When it comes to financial equity among the city’s public schools, the numbers speak for themselves. A Catalyst Chicago investigation into how the district distributed its funds to schools in the fiscal 2005 budget found 27 percent getting more than a fair share, and 19 percent getting less.

Disparities between individual schools were stark—at the bottom of the list, an elementary school where displaced students were a late addition to its rolls, was allocated just over $2,000 for each of its student; at the top, a high school in transition, was slated to get in excess of $16,000 per pupil. The differences are in part due to unique circumstances at these schools, but more telling, and disturbing, are patterns of funding disparities among schools with similar student bodies.

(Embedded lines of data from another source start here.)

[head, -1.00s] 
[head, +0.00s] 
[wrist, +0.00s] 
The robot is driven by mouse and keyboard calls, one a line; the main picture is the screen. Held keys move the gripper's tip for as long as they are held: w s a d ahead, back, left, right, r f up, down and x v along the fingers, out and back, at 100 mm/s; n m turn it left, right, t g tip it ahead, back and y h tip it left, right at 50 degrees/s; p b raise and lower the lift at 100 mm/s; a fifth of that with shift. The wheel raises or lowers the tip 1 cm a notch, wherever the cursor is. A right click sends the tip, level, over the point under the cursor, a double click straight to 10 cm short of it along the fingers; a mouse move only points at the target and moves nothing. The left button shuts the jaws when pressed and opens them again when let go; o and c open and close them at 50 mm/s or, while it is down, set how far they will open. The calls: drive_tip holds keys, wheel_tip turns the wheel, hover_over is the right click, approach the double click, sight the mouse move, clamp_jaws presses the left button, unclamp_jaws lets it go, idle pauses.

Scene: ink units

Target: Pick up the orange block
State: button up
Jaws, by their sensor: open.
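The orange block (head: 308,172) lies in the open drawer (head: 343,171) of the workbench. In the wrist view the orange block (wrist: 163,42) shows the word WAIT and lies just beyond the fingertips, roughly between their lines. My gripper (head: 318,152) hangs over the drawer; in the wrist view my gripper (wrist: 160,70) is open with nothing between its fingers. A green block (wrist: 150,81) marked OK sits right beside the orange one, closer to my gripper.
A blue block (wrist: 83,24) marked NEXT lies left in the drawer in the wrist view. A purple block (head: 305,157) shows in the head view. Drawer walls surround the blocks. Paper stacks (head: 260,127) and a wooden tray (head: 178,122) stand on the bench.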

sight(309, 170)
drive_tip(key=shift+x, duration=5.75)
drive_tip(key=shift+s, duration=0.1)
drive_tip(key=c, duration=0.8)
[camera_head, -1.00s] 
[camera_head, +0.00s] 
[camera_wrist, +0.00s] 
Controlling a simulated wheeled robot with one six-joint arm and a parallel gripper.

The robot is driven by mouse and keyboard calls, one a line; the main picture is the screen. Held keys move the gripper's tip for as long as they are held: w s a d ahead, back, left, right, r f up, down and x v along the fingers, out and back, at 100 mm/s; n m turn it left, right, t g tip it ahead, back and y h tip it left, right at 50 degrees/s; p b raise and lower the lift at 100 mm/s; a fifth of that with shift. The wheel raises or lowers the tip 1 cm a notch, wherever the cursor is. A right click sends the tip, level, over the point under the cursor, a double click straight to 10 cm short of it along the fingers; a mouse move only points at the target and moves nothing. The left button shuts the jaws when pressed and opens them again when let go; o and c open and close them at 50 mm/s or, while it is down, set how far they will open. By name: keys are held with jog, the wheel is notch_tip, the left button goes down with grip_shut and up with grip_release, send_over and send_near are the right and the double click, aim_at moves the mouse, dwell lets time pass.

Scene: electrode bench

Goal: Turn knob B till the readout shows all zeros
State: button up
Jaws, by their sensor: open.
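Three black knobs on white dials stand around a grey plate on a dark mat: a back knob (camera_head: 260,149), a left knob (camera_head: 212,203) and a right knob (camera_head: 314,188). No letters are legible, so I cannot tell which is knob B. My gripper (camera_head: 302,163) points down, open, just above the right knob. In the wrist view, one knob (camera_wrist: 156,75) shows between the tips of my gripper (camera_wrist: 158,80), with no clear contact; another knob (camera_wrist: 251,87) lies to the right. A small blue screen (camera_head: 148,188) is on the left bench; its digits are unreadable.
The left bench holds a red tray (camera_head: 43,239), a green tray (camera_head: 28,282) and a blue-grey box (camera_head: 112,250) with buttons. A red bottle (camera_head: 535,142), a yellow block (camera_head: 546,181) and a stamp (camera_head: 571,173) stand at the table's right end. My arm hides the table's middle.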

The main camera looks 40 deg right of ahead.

Most significant among our findings: Schools with fewer poor children are budgeted relatively more money. Likewise for schools with selective enrollment. Schools that are large and overcrowded—many of them predominantly Latino—are likely to be underfunded.

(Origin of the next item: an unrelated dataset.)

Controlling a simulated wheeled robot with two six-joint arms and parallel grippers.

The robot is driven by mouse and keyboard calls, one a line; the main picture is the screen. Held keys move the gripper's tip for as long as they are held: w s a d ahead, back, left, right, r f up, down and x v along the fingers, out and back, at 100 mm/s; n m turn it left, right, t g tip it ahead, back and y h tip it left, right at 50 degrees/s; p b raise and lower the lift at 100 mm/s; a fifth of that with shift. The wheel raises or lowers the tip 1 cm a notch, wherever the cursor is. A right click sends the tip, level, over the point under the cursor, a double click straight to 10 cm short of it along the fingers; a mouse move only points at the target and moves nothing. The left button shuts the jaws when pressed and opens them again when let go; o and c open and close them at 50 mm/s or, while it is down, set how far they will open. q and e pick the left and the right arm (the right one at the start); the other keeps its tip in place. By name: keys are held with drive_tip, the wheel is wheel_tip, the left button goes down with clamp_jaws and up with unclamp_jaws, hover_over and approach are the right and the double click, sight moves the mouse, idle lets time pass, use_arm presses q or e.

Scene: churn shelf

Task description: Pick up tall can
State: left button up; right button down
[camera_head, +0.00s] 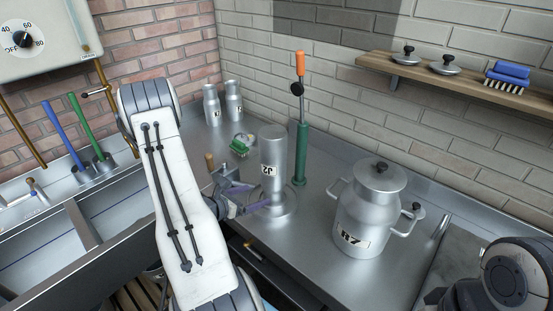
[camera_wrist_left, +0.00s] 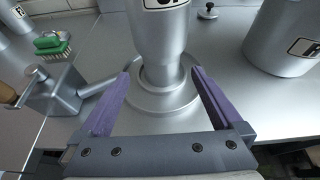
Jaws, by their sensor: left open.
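A tall silver can (camera_head: 273,150) with a black-and-white label stands on a round metal base (camera_head: 285,207) in the middle of the counter. The label reads upside down and the narrow end points down. In the left wrist view the can (camera_wrist_left: 158,30) narrows to a neck over the base (camera_wrist_left: 150,105). My left gripper (camera_head: 262,196) is open, low at the can's narrow end. In the wrist view its purple fingers (camera_wrist_left: 161,73) lie on either side of the neck, with gaps visible. My right gripper is out of view.
A large lidded churn (camera_head: 365,215) stands to the right. A green pump with an orange handle (camera_head: 301,150) is just behind the can. A grey fitting with a wooden handle (camera_wrist_left: 55,97) sits close left of the gripper, near a green brush (camera_head: 240,145). Two small cans (camera_head: 212,105) stand at the back.

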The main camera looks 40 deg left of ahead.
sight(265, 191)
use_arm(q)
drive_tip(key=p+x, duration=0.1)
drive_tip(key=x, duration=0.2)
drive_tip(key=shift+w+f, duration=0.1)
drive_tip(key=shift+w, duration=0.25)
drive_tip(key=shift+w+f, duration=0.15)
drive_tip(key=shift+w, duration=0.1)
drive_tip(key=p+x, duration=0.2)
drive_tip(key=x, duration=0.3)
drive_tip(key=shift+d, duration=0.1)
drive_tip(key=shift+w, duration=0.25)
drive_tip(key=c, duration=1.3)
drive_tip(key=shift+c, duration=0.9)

Presented with these figures, Chicago Public Schools budget officials concede that they knew such funding discrepancies exist, and explain they’re working on a new budgeting system that will correct many of them. Beginning next fall, all new schools opened under the Renaissance 2010 initiative will be funded on a per-pupil basis, receiving a base-level amount for each student, plus supplemental funds to offset expenses incurred by accommodating students with special needs, enrolling fewer students or leasing space.

Budget Director Pedro Martinez says he’s looking to expand the new system to all schools in a few years. “The simple reason is equity,” he says. He also envisions incentives that would motivate schools to improve their performance—a three-tiered system, where the best schools would get full authority over budgets and spending, and the worst would be heavily managed by central administrators. Schools in the middle would get limited control over their budgets and some central oversight, with a few incentives thrown in to nudge them to do better.

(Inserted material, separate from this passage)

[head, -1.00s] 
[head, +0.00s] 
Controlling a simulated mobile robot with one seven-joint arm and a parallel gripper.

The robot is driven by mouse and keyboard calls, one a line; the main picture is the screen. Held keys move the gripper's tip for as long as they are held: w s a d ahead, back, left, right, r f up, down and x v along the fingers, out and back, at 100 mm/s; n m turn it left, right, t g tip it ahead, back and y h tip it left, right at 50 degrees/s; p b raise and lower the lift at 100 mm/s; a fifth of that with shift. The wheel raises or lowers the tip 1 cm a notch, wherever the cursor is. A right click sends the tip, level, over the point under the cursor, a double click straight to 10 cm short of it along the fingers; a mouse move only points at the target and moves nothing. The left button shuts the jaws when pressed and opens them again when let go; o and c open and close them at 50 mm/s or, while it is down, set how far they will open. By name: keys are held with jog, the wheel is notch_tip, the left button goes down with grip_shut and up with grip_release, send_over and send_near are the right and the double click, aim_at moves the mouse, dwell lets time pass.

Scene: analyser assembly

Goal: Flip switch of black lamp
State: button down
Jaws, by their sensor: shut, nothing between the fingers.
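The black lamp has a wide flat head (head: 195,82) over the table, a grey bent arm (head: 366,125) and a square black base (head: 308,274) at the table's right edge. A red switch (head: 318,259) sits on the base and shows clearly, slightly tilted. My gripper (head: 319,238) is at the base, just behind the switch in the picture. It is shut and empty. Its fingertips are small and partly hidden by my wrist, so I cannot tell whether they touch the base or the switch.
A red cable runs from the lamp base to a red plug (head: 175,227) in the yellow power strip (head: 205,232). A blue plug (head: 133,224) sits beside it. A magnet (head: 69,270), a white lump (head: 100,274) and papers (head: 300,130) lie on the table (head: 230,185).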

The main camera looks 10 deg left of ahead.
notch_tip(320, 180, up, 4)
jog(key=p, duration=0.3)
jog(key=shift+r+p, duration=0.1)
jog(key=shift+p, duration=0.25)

“We need different degrees of freedoms based on school performance and other criteria,” explains Martinez, who belongs to a team of CPS leaders participating in the Public Education Leadership Project, a three-year joint research effort with The Harvard Graduate School of Education, Harvard Business School and eight other urban districts.

Working with these experts and colleagues who are further along than Chicago is bound to help, the transition to a new funding system no doubt will be difficult. As Martinez notes, per-pupil funding has never been implemented in a district as large as CPS. Districts a fraction of Chicago’s size have struggled to overcome resistance from schools that stand to lose money, and to equitably carve an ever-shrinking pie of resources.

Still, the new system will be worth it in the long run. It will rid the district of shrouded budget practices and replace them with a system that spreads district dollars more fairly. Cautious supporters, rightly, are concerned about how CPS will foot the bill for the healthy new schools base funding—$5,000 for elementary schools; $6,000 for high schools—and whether it can afford to expand. (“We will take a small hit,” says Martinez.)

But the effort is a huge step toward giving schools the flexibility and freedom they need to better serve the educational needs of their students.

GRANT PICK 1947-2005 As many of you know, Grant Pick, a longtime Catalyst contributor and friend, died suddenly of a heart attack on Feb. 1. He was 57. Among the many stories he penned for this magazine were captivating profiles of the last two schools CEOs, Paul Vallas and Arne Duncan, and a prescient piece on an award-winning principal, Barbara Eason Watkins, who later ascended to the district’s No. 2 spot. Grant was a masterful journalist who treated all whom he interviewed with respect. We will miss him.